In case anyone ever stumbles upon this problem in the future, I have solved it. One can use a similarity transformation on the original set of generators
$$S=\left\{ H_1, \ldots, H_d \right\}$$
to create a basis for $\mathfrak{su}(N)$. That is, if S does not generate the entire Lie Algebra, $\exists j,k \in \left\{1, \ldots, d \right\}$ such that $[H_j, H_k]$ is linearly independent of S. Thus $H_{d+1} = e^{-iH_j \tilde t} H_k e^{iH_j \tilde t}$ is linearly independent of S for arbitrarily small $\tilde t$.

For the sake of contradiction, assume this is not true. Then we can write
$$H_{d+1} = \sum_{r=1}^d a_r(\tilde t) H_r$$
But differentiating with respect to $\tilde t$ and evaluating at zero will then give
$$[H_j, H_k] = \sum_{r=1}^d \frac{da_r}{dt}(0) H_r$$
which is a contradiction to the assumption that S doesn't span $\mathfrak{su}(N)$. We can do this until we have generated a basis for the Lie Algebra.

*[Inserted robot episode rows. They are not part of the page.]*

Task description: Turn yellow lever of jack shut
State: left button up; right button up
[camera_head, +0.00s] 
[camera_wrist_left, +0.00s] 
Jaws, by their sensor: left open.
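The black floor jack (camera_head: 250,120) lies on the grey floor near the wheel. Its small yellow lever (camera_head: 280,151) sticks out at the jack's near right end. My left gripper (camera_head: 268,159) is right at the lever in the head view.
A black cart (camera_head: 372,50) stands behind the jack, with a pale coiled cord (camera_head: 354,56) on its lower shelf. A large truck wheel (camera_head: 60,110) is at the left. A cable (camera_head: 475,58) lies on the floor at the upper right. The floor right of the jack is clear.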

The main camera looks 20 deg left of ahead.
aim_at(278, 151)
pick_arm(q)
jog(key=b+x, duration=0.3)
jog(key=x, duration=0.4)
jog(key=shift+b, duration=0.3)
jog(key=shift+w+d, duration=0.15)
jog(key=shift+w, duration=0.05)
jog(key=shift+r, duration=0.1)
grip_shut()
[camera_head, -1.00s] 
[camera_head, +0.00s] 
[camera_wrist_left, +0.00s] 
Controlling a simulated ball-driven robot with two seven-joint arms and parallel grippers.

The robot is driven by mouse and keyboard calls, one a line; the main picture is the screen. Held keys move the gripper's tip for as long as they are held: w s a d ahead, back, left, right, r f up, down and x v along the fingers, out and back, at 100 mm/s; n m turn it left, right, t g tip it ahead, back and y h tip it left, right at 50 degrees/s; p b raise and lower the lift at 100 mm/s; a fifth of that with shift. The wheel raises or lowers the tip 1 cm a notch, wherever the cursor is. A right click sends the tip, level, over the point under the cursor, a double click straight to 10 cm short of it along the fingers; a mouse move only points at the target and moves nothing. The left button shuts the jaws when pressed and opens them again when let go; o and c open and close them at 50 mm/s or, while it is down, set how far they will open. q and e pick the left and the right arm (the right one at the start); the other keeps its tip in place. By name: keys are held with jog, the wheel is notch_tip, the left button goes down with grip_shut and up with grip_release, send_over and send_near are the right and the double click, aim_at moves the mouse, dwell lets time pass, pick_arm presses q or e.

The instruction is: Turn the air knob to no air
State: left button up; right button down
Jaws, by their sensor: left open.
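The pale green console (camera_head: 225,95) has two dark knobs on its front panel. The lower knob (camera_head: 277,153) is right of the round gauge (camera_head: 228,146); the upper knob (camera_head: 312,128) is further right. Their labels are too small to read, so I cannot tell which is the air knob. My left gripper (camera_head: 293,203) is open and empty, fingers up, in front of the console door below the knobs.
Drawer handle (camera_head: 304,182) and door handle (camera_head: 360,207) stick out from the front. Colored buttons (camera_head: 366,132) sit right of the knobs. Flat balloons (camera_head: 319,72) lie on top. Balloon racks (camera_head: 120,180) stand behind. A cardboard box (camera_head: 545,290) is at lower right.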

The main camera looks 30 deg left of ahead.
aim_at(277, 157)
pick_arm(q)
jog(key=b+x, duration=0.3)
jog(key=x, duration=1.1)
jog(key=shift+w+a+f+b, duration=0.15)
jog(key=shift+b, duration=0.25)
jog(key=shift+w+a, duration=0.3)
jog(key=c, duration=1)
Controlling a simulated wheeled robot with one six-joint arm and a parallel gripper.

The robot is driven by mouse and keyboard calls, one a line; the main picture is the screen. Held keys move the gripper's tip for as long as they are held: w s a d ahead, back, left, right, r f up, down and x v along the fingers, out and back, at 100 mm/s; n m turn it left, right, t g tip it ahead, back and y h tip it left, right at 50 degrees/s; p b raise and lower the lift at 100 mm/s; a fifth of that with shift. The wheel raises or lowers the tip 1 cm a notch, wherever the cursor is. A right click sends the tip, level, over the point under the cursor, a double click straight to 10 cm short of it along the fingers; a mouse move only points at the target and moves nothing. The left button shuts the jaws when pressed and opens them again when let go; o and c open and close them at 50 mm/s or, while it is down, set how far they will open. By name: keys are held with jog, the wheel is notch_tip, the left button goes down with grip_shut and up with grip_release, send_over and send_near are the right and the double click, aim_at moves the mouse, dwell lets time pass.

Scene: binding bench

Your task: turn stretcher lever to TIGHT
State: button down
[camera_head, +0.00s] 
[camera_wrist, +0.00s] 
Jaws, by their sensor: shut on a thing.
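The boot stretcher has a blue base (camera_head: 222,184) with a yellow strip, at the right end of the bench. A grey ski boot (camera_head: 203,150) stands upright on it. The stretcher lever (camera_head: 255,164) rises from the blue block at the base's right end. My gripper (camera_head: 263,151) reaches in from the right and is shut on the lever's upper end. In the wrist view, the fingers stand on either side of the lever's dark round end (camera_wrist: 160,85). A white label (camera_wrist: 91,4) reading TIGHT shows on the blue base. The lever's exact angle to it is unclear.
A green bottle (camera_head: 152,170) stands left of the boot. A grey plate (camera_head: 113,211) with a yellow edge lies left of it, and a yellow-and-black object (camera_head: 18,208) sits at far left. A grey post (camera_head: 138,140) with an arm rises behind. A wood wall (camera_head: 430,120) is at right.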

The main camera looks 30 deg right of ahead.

Now we can use successive Cartan decompositions of the $\mathfrak{su}(N)$ (where I forgot to mention that $N=2^n$ for some n ) into $\mathfrak{su}(2)$ as a vector space such that the map
$$\phi(X) = \exp(X_1) \cdots \exp(X_2)$$
for $X_q \in \mathfrak{su}(2), \forall q$ is a diffeomorphism in a local neighbourhood V of the group identity. We can project any operator $G \in \mathfrak{SU}(N)$ into this neighbourhood by considering sufficiently large exponentials of a scaled principle logarithm. That is, we can write $G^{1/m} = \exp(A/m) \in V$. Then the map $\phi$ gives us a parameterization in terms of the basis from S. Furthermore, note that elements generated by S are expressible in S since they are derived via similarity transform. That is,
$$s> d \quad \Rightarrow \quad \exists 0<j,k<s, H_s = e^{-iH_jt} H_k e^{iH_jt} \quad \Rightarrow \quad e^{-iH_s \tau} = e^{-iH_jt} e^{-iH_k \tau} e^{-i H_j t}$$
which can be recursively done until each element is in S.

Thus every element can be written in terms of the matrix exponential of the generating set.